This chapter, referred to in subsec. (l)(1)(A), was in the original "this Act", meaning Pub. L. 107–296, Nov. 25, 2002, 116 Stat. 2135, known as the Homeland Security Act of 2002, which is classified principally to this chapter. For complete classification of this Act to the Code, see Short Title note set out under section 101 of this title and Tables.

1 So in original. Probably should be "determines".

2 So in original. Probably should be followed by "and".

3 So in original. Probably should be "or".

4 See References in Text note below.

5 So in original. Probably should be "meanings".

6 So in original. The comma probably should not appear.

7 So in original. Probably should be "Federal,".

§125. Annual report on intelligence activities of the Department of Homeland Security

(a) In general

For each fiscal year and along with the budget materials submitted in support of the budget of the Department of Homeland Security pursuant to section 1105(a) of title 31, the Under Secretary for Intelligence and Analysis of the Department shall submit to the congressional intelligence committees a report for such fiscal year on each intelligence activity of each intelligence component of the Department, as designated by the Under Secretary, that includes the following:

(1) The amount of funding requested for each such intelligence activity.
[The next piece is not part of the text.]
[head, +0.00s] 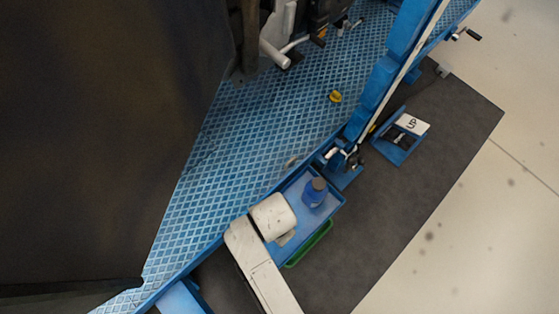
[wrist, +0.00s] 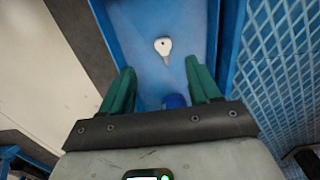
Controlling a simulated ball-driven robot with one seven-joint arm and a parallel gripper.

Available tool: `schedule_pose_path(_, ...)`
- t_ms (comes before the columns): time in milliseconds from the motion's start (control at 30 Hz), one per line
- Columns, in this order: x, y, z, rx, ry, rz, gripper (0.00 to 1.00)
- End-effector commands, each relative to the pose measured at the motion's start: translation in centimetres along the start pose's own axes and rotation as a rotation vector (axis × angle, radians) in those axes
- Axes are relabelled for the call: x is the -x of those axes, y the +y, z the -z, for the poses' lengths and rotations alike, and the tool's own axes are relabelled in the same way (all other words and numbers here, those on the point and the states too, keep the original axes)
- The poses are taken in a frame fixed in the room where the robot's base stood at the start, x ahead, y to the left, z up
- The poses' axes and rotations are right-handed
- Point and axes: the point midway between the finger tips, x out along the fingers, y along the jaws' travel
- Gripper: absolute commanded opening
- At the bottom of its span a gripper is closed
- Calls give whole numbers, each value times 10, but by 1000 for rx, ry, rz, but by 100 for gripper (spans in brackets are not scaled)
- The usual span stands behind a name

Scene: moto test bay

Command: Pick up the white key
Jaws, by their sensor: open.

(2) The number of full-time employees funded to perform each such intelligence activity.

(3) The number of full-time contractor employees (or the equivalent of full-time in the case of part-time contractor employees) funded to perform or in support of each such intelligence activity.

(4) A determination as to whether each such intelligence activity is predominantly in support of national intelligence or departmental missions.

(5) The total number of analysts of the Intelligence Enterprise of the Department that perform—

(A) strategic analysis; or

(B) operational analysis.

(b) Feasibility and advisability report

Not later than 120 days after December 19, 2014, the Secretary of Homeland Security, acting through the Under Secretary for Intelligence and Analysis, shall submit to the congressional intelligence committees a report that—

(1) examines the feasibility and advisability of including the budget request for all intelligence activities of each intelligence component of the Department that predominantly support departmental missions, as designated by the Under Secretary for Intelligence and Analysis, in the Homeland Security Intelligence Program; and

(2) includes a plan to enhance the coordination of department-wide intelligence activities to achieve greater efficiencies in the performance of the Department of Homeland Security intelligence functions.

(c) Intelligence component of the Department

In this section, the term "intelligence component of the Department" has the meaning given that term in section 101 of this title.

(Pub. L. 113–293, title III, §324, Dec. 19, 2014, 128 Stat. 4004.)

Codification

Section was enacted as part of the Intelligence Authorization Act for Fiscal Year 2015, and not as part of the Homeland Security Act of 2002 which comprises this chapter.

Definitions

"Congressional intelligence committees" means the Select Committee on Intelligence of the Senate and the Permanent Select Committee on Intelligence of the House of Representatives, see section 2 of Pub. L. 113–293, set out as a note under section 3003 of Title 50, War and National Defense.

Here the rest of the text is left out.